A Lei Carolina Dieckmann representou um importante, e talvez o mais célebre marco, para o combate a crimes virtuais, em 2012, cerca de um ano depois de a atriz ter fotos íntimas vazadas publicamente por um hacker que invadiu seu computador pessoal. Embora o ato de invasão e divulgação de dados pessoais já fossem considerados crimes, foi a partir de então que passaram a ser previstas multas e detenção de três meses a um ano para o autor das infrações. “A grande tendência é de que a legislação seja adaptada para recepcionar os avanços tecnológicos, na impossibilidade de se criar novas leis”, explica Camilla Jimene.
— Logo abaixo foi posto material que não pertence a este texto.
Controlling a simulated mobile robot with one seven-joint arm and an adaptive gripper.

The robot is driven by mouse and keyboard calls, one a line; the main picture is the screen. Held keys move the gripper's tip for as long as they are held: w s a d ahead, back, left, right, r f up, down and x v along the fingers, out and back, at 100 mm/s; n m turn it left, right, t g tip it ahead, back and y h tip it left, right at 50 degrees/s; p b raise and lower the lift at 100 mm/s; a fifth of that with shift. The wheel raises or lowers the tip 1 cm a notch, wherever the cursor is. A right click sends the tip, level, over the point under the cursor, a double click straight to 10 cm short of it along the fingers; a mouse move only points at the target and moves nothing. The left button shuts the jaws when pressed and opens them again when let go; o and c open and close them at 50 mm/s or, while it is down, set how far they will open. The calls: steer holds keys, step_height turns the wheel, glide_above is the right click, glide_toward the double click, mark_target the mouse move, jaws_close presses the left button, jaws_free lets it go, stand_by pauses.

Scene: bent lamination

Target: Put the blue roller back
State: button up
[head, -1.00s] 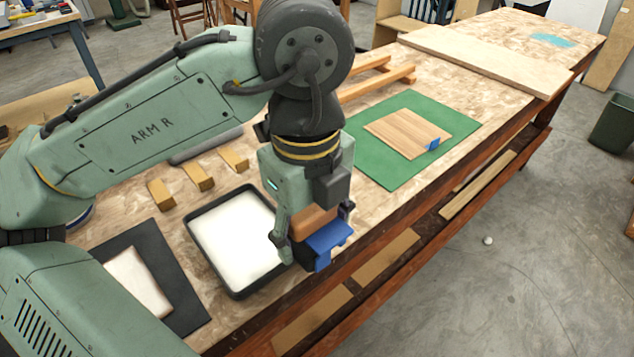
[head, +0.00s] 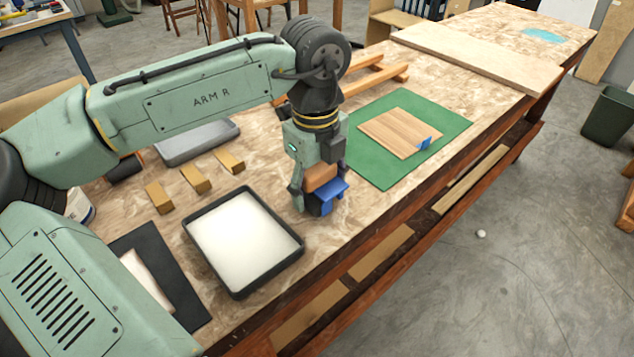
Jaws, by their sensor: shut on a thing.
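My gripper (head: 318,190) is shut on a tool with a brown wooden upper part and a blue part (head: 332,188) below it, with a dark piece underneath; I take it to be the blue roller. It is held upright near the bench's front edge, between the white-filled tray and the green mat. The fingers partly hide it. I cannot tell whether its lower end touches the bench.
The black-rimmed tray (head: 189,236) holds white material. A wooden board with a blue tab (head: 424,143) lies on the green mat (head: 375,175). Three wooden blocks (head: 195,179) and a grey tray (head: 215,146) are behind. A dark mat (head: 183,290) lies front left.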

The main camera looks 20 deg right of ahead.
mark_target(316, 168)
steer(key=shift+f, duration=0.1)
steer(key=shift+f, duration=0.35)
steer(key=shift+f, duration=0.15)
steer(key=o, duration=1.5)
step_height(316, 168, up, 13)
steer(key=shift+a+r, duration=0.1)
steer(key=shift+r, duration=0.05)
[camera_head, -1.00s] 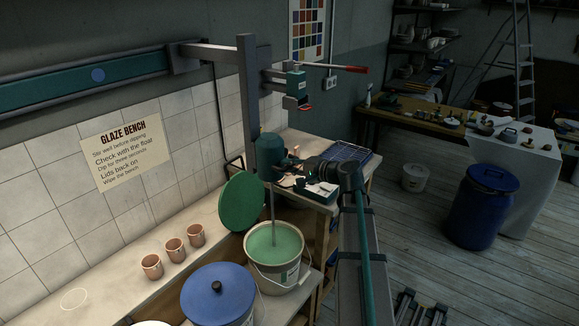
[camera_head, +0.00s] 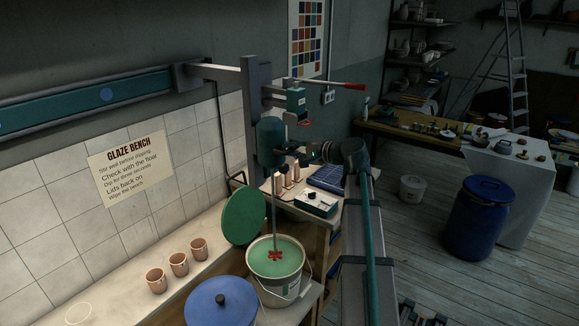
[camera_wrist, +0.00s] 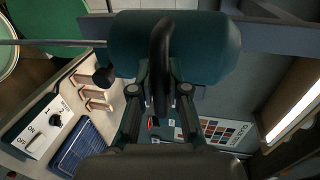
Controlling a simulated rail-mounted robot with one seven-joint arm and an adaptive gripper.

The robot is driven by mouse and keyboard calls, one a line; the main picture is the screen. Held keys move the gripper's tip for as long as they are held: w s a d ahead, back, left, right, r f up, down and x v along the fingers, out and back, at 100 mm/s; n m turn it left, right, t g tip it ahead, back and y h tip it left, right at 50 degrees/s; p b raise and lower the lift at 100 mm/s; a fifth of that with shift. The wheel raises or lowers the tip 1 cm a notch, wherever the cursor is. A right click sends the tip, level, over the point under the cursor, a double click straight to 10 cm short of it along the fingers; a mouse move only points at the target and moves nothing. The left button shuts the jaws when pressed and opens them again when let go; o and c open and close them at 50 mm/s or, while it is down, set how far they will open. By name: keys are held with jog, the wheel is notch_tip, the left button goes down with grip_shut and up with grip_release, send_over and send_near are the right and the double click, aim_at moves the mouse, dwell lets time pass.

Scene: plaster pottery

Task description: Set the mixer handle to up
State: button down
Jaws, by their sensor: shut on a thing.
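The mixer (camera_head: 270,140) is a dark green motor on a grey vertical post, with a thin shaft running down to a red impeller (camera_head: 275,256) at the surface of the green glaze in the bucket (camera_head: 281,290). My gripper (camera_head: 297,154) is at the right side of the motor. In the wrist view my gripper (camera_wrist: 160,105) is shut on the dark curved mixer handle (camera_wrist: 162,60), which stands out from the motor (camera_wrist: 215,42). A red-tipped lever (camera_head: 345,85) sits higher on the post.
A switch box (camera_head: 315,202) and a blue rack (camera_head: 328,177) lie on the bench below my gripper. A green lid (camera_head: 244,216) leans behind the bucket. A blue-lidded tub (camera_head: 221,302) and three cups (camera_head: 178,263) stand to the left.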

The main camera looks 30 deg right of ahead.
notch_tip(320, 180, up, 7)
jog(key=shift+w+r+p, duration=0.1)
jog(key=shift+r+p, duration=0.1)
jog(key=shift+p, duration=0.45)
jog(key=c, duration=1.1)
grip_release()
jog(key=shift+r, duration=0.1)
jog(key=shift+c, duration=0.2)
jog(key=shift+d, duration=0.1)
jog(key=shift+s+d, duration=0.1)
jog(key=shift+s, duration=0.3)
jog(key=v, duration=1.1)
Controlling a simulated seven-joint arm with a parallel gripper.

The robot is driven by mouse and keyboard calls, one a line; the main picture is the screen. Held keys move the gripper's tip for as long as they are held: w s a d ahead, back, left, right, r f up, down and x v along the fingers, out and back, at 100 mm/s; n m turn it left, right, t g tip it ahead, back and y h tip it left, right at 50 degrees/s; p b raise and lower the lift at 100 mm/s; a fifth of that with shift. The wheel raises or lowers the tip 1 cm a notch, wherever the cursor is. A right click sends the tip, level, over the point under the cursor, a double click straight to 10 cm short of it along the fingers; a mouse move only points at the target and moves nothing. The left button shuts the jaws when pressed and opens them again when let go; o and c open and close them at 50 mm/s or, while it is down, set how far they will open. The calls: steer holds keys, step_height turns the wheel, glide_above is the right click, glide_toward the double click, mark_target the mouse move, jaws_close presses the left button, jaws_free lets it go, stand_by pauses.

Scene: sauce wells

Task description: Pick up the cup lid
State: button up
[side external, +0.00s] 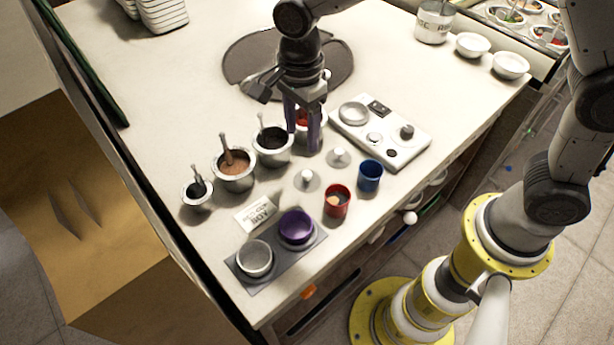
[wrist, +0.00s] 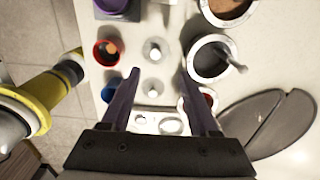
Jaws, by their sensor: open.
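Two clear round lids with white knobs lie flat on the white table: one nearer the red cup (side external: 308,180) and one nearer the blue cup (side external: 338,157). In the wrist view they show as an upper lid (wrist: 155,50) and a lower lid (wrist: 152,86). My gripper (side external: 303,140) is open and empty, fingers pointing down, above the table by the metal pots. In the wrist view its fingers (wrist: 152,77) flank the lower lid in the picture, with no contact visible. The red cup (side external: 337,203) and blue cup (side external: 369,177) stand upright beside the lids.
Metal pots with dark (side external: 272,145) and brown (side external: 232,170) contents stand left of the lids, and a pot with red contents is partly hidden behind my fingers. A white panel (side external: 400,150) lies right. A grey tray (side external: 270,279) holds a purple bowl (side external: 297,227) and a pale bowl (side external: 254,258).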

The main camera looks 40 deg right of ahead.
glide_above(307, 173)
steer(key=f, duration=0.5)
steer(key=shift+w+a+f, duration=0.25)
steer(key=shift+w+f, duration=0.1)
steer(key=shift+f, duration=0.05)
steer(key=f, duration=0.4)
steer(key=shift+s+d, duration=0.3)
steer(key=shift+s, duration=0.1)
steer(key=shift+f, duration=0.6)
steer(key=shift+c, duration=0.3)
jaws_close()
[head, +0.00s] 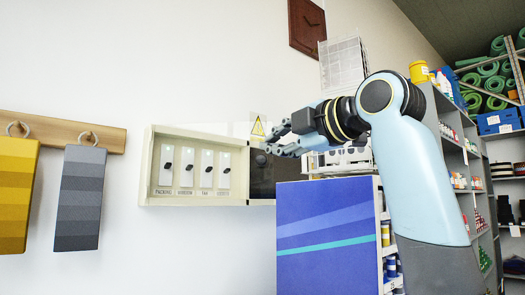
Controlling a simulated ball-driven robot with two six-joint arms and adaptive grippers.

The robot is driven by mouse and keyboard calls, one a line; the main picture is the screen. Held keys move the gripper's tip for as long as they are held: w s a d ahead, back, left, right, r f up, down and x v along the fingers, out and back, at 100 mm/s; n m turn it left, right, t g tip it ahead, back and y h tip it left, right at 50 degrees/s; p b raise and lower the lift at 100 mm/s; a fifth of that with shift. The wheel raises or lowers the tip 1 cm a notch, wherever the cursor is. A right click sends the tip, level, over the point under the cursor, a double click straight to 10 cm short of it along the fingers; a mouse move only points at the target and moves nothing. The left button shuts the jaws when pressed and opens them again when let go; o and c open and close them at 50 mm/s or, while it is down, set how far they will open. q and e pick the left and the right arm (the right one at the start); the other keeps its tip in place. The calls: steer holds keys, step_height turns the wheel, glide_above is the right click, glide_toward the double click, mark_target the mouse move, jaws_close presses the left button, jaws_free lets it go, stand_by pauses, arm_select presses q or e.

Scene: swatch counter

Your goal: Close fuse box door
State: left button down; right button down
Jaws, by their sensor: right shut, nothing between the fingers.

Outras mudanças relevantes vieram dois anos mais tarde, com o marco civil da Internet, quando ficaram mais claros e regulamentados direitos, deveres e garantias neste ambiente. “Mais recentemente, também a partir de alterações no código penal, foram criminalizadas as práticas de revenge porn (o pornô de vingança) e cyberstalking (conduta de perseguição e constante vigília), estupro virtual e a violência psicológica oriunda de constrangimento, ridicularização ou situação do gênero”, lista a advogada, lembrando ainda que a própria Lei Maria da Penha é aplicável também a relações virtuais.

Inteligência artificial revista
Camilla atenta, porém, que o viés de gênero na inteligência artificial - ou, traduzindo, na programação da tecnologia por trás de aplicativos, ferramentas de busca ou de seleção, por exemplo - precisa ser combatido. “Se não forem revistos, os critérios utilizados nos algoritmos seguirão perpetuando barreiras e desigualdades que não queremos mais”, diz a advogada. Manuela Xavier reforça: “as instituições são manejadas por homens, portanto elas não protegem mulheres. São homens que programam, os algoritmos são pensados e instrumentalizados por pessoas que estão atravessadas pelas éticas do machismo e de outros preconceitos”. Para a psicanalista, os crimes virtuais contra mulheres devem ser resolvidos na esfera judicial. Porém, é preciso que mais mulheres reconheçam a violência, já que muitas ainda naturalizam alguns ataques, sobretudo os mais sutis, e que esse espaço seja ocupado coletivamente.